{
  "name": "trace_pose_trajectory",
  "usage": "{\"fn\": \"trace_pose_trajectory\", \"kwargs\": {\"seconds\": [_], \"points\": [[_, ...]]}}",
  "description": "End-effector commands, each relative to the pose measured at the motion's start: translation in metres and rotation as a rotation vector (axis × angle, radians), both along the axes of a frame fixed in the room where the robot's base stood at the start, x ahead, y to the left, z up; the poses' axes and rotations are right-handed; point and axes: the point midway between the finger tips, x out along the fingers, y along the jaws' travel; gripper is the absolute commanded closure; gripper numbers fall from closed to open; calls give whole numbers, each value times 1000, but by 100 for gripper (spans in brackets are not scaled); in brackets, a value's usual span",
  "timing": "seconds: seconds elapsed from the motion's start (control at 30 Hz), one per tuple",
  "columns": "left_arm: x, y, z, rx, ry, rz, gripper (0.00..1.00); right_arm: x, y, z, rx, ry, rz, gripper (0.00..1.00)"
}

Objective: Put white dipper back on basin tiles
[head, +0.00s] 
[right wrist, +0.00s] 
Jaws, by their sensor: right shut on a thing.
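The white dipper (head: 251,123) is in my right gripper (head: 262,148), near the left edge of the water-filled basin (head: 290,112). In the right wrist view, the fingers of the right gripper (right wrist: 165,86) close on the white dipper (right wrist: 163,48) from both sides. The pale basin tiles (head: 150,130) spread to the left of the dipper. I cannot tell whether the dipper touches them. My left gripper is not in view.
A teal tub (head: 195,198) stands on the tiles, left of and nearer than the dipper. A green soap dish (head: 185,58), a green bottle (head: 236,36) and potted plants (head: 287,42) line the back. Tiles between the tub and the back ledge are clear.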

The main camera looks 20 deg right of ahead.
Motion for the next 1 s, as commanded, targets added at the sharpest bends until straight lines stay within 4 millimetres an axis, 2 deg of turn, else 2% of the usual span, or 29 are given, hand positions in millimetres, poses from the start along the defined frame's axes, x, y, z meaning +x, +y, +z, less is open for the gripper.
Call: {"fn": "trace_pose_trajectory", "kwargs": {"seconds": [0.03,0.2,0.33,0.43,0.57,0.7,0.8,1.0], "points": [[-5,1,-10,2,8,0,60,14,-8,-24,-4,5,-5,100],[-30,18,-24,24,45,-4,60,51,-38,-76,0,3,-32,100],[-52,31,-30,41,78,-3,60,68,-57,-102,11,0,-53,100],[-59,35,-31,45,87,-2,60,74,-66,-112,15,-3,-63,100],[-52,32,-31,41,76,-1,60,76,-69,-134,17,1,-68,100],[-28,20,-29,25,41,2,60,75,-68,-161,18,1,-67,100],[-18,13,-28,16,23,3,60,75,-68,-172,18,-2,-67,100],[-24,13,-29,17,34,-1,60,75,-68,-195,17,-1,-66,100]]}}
=====
Go back to the listing above and please repeat it exactly.

{
  "name": "trace_pose_trajectory",
  "usage": "{\"fn\": \"trace_pose_trajectory\", \"kwargs\": {\"seconds\": [_], \"points\": [[_, ...]]}}",
  "description": "End-effector commands, each relative to the pose measured at the motion's start: translation in metres and rotation as a rotation vector (axis × angle, radians), both along the axes of a frame fixed in the room where the robot's base stood at the start, x ahead, y to the left, z up; the poses' axes and rotations are right-handed; point and axes: the point midway between the finger tips, x out along the fingers, y along the jaws' travel; gripper is the absolute commanded closure; gripper numbers fall from closed to open; calls give whole numbers, each value times 1000, but by 100 for gripper (spans in brackets are not scaled); in brackets, a value's usual span",
  "timing": "seconds: seconds elapsed from the motion's start (control at 30 Hz), one per tuple",
  "columns": "left_arm: x, y, z, rx, ry, rz, gripper (0.00..1.00); right_arm: x, y, z, rx, ry, rz, gripper (0.00..1.00)"
}

Objective: Put white dipper back on basin tiles
[head, +0.00s] 
[right wrist, +0.00s] 
Jaws, by their sensor: right shut on a thing.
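The white dipper (head: 251,123) is in my right gripper (head: 262,148), near the left edge of the water-filled basin (head: 290,112). In the right wrist view, the fingers of the right gripper (right wrist: 165,86) close on the white dipper (right wrist: 163,48) from both sides. The pale basin tiles (head: 150,130) spread to the left of the dipper. I cannot tell whether the dipper touches them. My left gripper is not in view.
A teal tub (head: 195,198) stands on the tiles, left of and nearer than the dipper. A green soap dish (head: 185,58), a green bottle (head: 236,36) and potted plants (head: 287,42) line the back. Tiles between the tub and the back ledge are clear.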

The main camera looks 20 deg right of ahead.
Motion for the next 1 s, as commanded, targets added at the sharpest bends until straight lines stay within 4 millimetres an axis, 2 deg of turn, else 2% of the usual span, or 29 are given, hand positions in millimetres, poses from the start along the defined frame's axes, x, y, z meaning +x, +y, +z, less is open for the gripper.
Call: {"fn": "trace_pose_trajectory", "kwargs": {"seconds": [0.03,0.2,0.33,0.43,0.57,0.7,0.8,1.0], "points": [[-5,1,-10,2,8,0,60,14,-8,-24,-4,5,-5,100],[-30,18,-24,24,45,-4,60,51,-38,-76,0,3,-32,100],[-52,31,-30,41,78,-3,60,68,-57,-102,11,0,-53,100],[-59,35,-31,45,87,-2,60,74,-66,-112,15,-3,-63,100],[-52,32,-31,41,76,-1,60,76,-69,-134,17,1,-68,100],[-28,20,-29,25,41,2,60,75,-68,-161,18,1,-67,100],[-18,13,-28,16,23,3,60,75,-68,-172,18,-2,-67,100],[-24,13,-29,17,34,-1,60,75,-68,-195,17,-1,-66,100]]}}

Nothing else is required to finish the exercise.